CLA-2  CO:R:C:V  555093 DBI
Mr. Mark D. Alcorn
          One Marlton Court
          Sacramento, California 95831
          RE:   Applicability of subheading 9802.00.50, HTSUS, to wooden
                parts of furniture kits shipped to Mexico to be stained and
                lacquered
          Dear Mr. Alcorn:
                This is in response to your letter of August 1, 1988, in
          which you request a ruling concerning the applicability of item
          806.20, Tariff Schedules of the United States (TSUS), to certain
          wooden parts of furniture kits which will be shipped to Mexico to
          be stained, lacquered and packaged.
          FACTS:
                You advise that U.S. origin woods will be cut, shaped and
          sanded in the U.S. in preparation for the application of a wood
          finish.  The wooden parts along with stains, lacquers, and
          prelabelled retail kit boxes will be shipped to Mexico.
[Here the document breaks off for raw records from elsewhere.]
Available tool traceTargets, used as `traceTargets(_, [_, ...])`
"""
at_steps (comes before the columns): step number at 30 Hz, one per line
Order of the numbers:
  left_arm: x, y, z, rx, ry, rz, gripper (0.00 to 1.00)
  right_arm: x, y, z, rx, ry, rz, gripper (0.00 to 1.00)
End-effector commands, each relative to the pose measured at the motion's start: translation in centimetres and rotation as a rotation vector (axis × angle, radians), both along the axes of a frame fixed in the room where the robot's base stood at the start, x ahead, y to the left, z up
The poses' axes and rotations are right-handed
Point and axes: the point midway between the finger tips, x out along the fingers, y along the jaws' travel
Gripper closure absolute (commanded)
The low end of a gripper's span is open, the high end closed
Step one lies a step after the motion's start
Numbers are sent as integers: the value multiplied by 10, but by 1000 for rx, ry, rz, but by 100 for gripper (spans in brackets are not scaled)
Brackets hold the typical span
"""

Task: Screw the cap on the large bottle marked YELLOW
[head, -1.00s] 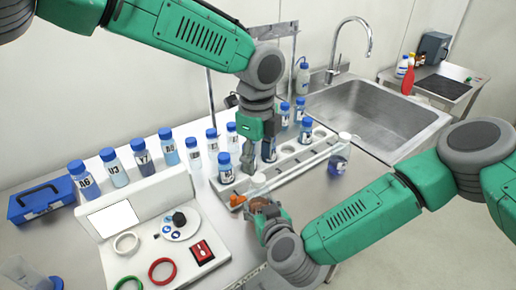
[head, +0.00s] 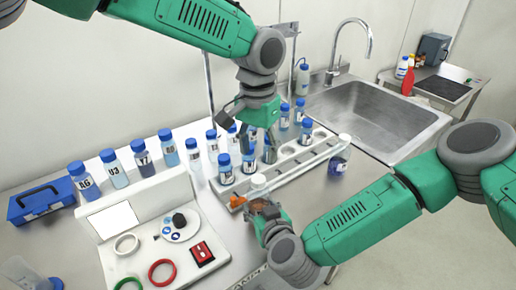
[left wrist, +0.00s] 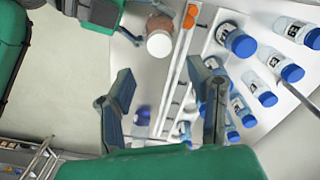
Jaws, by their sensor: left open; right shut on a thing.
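My right gripper (head: 262,210) is shut on a bottle with a white top (head: 258,182) and an orange-brown part below it, at the near end of the rack. In the left wrist view this white top (left wrist: 160,42) shows from above. No YELLOW marking is readable, and I cannot tell whether the white top is a seated cap. My left gripper (head: 260,143) is open above the rack, above and slightly right of the held bottle. In the left wrist view its fingers (left wrist: 165,92) are spread with nothing between them.
The white rack (head: 292,163) holds several blue-capped bottles. More blue-capped bottles stand in a row behind. A panel with rings and a red switch (head: 202,252) lies left, a sink (head: 372,110) right.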

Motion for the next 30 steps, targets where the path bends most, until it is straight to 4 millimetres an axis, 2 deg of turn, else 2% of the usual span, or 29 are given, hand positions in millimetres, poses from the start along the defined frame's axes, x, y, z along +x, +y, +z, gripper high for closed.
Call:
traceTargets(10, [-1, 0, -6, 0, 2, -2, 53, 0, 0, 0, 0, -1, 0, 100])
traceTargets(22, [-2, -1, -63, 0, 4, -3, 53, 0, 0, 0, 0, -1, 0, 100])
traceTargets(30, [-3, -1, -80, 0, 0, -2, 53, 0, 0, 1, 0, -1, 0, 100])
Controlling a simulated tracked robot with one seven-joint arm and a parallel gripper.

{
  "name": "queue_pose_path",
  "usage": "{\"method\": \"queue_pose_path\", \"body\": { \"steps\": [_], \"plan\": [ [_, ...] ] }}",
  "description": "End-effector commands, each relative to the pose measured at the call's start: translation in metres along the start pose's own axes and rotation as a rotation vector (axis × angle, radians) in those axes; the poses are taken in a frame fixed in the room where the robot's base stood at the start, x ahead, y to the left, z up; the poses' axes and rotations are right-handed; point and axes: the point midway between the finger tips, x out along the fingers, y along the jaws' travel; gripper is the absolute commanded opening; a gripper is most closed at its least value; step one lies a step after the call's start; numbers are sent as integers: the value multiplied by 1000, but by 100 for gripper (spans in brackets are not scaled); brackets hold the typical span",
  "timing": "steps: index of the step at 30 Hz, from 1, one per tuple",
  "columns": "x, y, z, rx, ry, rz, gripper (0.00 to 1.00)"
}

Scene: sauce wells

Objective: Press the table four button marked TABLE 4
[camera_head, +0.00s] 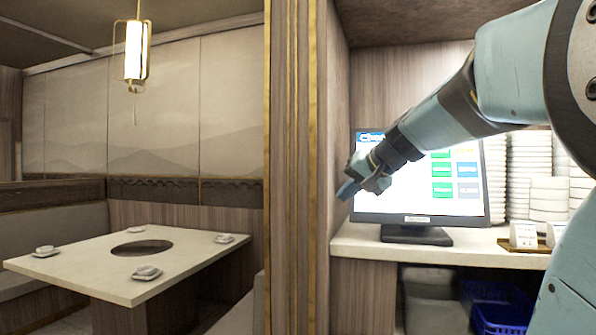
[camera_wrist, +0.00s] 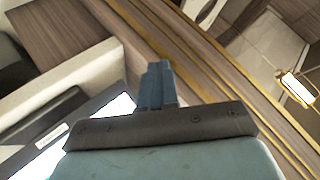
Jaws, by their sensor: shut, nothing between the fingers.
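A lit touch screen (camera_head: 462,207) on a black stand stands on the counter in the head view. It shows several green and blue-grey buttons (camera_head: 442,172) at its right; the lettering is too small to read. My arm covers the screen's upper left part, so I cannot tell which button is TABLE 4. My gripper (camera_head: 347,190) is shut and empty, in front of the screen's left edge and pointing left. In the wrist view my gripper (camera_wrist: 158,70) is shut, with the wood panelling beyond it. A white part of the screen (camera_wrist: 112,110) and its dark frame show at lower left there.
Stacks of white plates (camera_head: 530,170) stand right of the screen on the counter (camera_head: 365,246). A gold-trimmed wood post (camera_head: 296,120) rises left of the counter. A dining table (camera_head: 90,262) with small dishes stands farther left. A blue basket (camera_head: 498,305) sits below.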

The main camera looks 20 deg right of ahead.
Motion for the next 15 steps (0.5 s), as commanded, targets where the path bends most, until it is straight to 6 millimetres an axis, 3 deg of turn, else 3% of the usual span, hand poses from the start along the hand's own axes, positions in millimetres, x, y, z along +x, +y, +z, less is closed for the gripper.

                In Mexico, the wooden parts will be stained, lacquered and
          put into kits, and then returned to the U.S. for retail sale.
          You note that some articles are sold "unfinished" (without stain
          and lacquer) to some of the same retailers who purchase the
          finished kits.
          ISSUE:
                Whether the described wooden furniture parts, when returned
          to the U.S., will be eligible for the partial exemption from duty
          provided for in subheading 9802.00.50, Harmonized Tariff Schedule
          of the United States (HTSUS) (806.20, TSUS).
-2-
LAW AND ANALYSIS:
                As you are probably aware, the HTSUS replaced the TSUS, on
          January 1, 1989.  Item 806.20, TSUS, was carried over into the
          HTSUS as subheadings 9802.00.40 (repairs or alterations made
          pursuant to warranty) and 9802.00.50 (other repairs or
          alterations).  A copy of the pertinent provisions is enclosed for
          your information.  These provisions provide for the assessment of
          duty on the value of repairs or alterations performed on articles
          returned to the U.S. after having been exported for that purpose.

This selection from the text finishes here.